2

I was just reading about Data Vault modeling and as far as I understand it, the hub does only contain keys (and the record source). So I was wondering why I should create those hub tables, only to store the record source? Wouldn't it be enough to have only Satellites and Links?

Btw: I'm looking for simple mysql tables in a data vault form to download and play with.

2 Answers2

3

One of the main concepts of Data Vault modeling is the separation of Business Keys, Satellites for detail data and Links to connect Hubs.

Example

Employee
--------
Personnel Number
Name
Surname
Street
City

Department
--------
ID
Shortcode
Name
Employee Number

Imagine that one department only has one employee.

Business Keys

Now the business identifiers for the business objects Employee and Department need to be identified. This would be Personnel Number for the Employee and Shortcode for Department.

Why not ID for Department? Well, the ID is most probably a database internal ID. The shortcode is in this example something like DEP_A1613, which is also internally used to identify the department.

Modelling

The hub for Employee consists only of the field Personnel Number and the hub for Department only of Shortcode.

This means the Hub in Data Vault modelling is for storing the business key only. Of course, Data Vault fields like Record Source, Load Date and other are needed as well.

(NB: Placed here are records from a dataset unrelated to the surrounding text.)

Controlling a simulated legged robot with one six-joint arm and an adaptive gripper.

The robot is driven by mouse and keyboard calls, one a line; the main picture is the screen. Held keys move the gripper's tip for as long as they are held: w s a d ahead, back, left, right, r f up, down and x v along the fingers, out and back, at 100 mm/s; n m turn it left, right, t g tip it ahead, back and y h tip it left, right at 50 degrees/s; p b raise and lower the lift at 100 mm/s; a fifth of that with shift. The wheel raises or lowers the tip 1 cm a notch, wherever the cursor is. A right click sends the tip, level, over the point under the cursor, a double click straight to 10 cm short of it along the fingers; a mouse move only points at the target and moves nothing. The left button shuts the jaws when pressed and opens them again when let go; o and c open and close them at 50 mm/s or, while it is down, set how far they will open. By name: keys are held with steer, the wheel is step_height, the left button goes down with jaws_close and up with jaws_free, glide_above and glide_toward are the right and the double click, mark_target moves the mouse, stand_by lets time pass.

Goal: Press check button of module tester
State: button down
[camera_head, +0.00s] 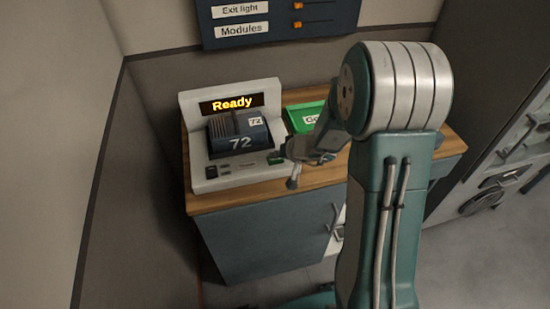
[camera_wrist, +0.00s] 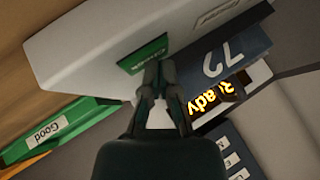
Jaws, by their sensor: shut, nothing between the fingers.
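The module tester (camera_head: 212,178) is a pale grey unit on the wooden counter, with its display (camera_head: 232,103) lit "Ready". A dark module (camera_head: 240,142) marked 72 sits in it; it also shows in the wrist view (camera_wrist: 232,58). The green check button (camera_head: 275,158) is at the tester's front right corner; in the wrist view the green button (camera_wrist: 143,54) carries small lettering too blurred to read surely. My gripper (camera_wrist: 158,75) is shut and empty, its fingertips at the button's edge. I cannot tell whether they touch it.
A green bin (camera_wrist: 60,127) labelled "Good" stands beside the tester, partly behind my arm in the head view. The wooden counter (camera_head: 205,204) tops a grey cabinet (camera_head: 262,243). A dark wall panel (camera_head: 282,35) with sliders hangs above.

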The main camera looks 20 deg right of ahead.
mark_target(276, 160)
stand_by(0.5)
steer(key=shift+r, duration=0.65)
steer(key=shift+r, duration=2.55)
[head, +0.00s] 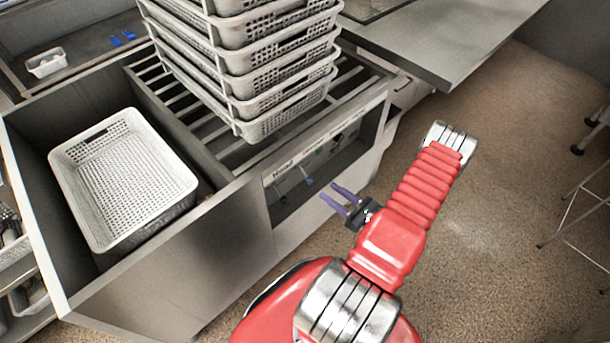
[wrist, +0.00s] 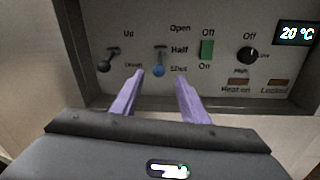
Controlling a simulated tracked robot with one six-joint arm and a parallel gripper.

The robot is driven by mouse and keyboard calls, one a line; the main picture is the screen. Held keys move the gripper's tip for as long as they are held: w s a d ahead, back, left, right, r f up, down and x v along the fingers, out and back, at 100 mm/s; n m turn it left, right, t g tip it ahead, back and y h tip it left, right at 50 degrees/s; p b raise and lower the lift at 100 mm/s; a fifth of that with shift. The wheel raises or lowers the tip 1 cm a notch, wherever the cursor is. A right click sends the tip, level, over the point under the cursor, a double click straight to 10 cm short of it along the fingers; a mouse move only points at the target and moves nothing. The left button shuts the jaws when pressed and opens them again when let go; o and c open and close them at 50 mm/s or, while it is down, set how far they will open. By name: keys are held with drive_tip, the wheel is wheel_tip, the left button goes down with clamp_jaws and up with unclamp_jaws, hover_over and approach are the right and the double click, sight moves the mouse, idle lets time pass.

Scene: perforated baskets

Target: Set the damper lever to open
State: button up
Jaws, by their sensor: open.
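The damper lever (wrist: 159,60) is on the grey control panel in the wrist view. It has a blue knob and stands beside the labels Open, Half and Shut. Its knob hangs down, level with the Shut label. In the head view the blue knob (head: 308,181) shows small inside the panel recess. My gripper (head: 328,192) is open and empty, its purple fingers pointing at the panel. In the wrist view its fingertips (wrist: 160,76) lie either side of the knob in the picture, apparently short of it and not touching.
A black-knobbed lever (wrist: 107,60) marked Up stands left of the damper lever. A green switch (wrist: 207,49), a black dial (wrist: 248,55) and a display (wrist: 296,33) are to the right. Stacked baskets (head: 255,80) stand above.

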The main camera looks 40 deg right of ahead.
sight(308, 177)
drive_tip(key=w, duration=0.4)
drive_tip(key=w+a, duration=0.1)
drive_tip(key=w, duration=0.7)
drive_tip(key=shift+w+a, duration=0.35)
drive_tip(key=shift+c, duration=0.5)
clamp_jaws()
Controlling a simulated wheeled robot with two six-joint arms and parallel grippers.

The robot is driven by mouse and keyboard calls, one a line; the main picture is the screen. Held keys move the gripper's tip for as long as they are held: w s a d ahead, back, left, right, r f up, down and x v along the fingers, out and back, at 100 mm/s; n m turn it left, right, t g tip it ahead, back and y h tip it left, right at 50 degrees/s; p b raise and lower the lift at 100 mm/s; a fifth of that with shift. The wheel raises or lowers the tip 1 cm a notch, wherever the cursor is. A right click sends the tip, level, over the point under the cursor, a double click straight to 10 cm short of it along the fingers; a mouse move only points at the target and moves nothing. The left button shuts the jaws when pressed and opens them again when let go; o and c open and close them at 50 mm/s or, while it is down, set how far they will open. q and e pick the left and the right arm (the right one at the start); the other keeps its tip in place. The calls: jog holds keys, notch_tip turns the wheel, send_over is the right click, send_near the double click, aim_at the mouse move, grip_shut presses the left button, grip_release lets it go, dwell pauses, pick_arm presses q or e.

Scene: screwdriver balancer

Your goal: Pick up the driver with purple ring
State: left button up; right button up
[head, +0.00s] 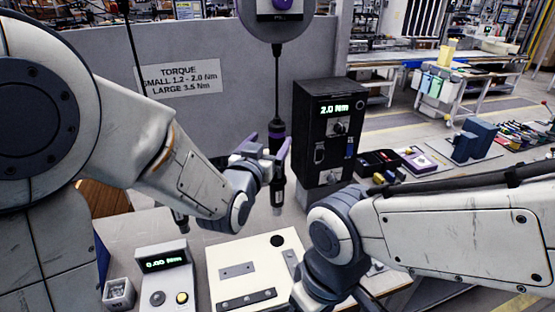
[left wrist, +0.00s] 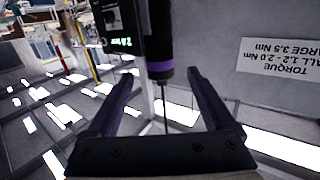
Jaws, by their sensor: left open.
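The driver with the purple ring (head: 277,190) hangs upright on a cable from the round balancer (head: 277,18) at the top. Its dark body and purple ring also show in the left wrist view (left wrist: 160,68), between the fingers near their tips. My left gripper (head: 272,148) is open, with its fingers on either side of the driver; whether they touch it I cannot tell. A second hanging tool (head: 180,219) is mostly hidden behind my left arm. My right gripper (head: 322,290) is low at the bottom, and its fingers are not clear.
A black box (head: 325,130) reading 2.0 Nm stands just right of the driver. Below are a white plate (head: 240,285) with metal strips and a tester (head: 164,275) reading 0.00 Nm. A grey panel (head: 215,110) with a torque sign (head: 180,78) is behind.

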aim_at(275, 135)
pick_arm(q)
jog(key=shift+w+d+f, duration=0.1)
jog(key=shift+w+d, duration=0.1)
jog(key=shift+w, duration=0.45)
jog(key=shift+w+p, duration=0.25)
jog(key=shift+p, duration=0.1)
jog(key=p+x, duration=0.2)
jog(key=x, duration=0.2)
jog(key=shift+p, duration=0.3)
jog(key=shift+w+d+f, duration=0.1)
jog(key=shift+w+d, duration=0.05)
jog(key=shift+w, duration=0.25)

Both Hubs would also have corresponding Satellites for the describing data. It would be a violation of the Data Vault modeling technique to link Satellites together without Hubs. It wouldn't make sense, either: you need some kind of common identifier for your Satellite data which wouldn't be there if you would omit the Hub.

Conclusion

So to answer your question: You should model Hubs for business keys. Absolutely. Hubs are in fact an essential element of Data Vault modeling. Links are only connected to Hubs, not to Satellites.

Imagine a change in the Employee software. All other fields are now stored in the Employee satellite. When using a new source Employee software you could store all data in a new satellite whilst using the same Hub and business key.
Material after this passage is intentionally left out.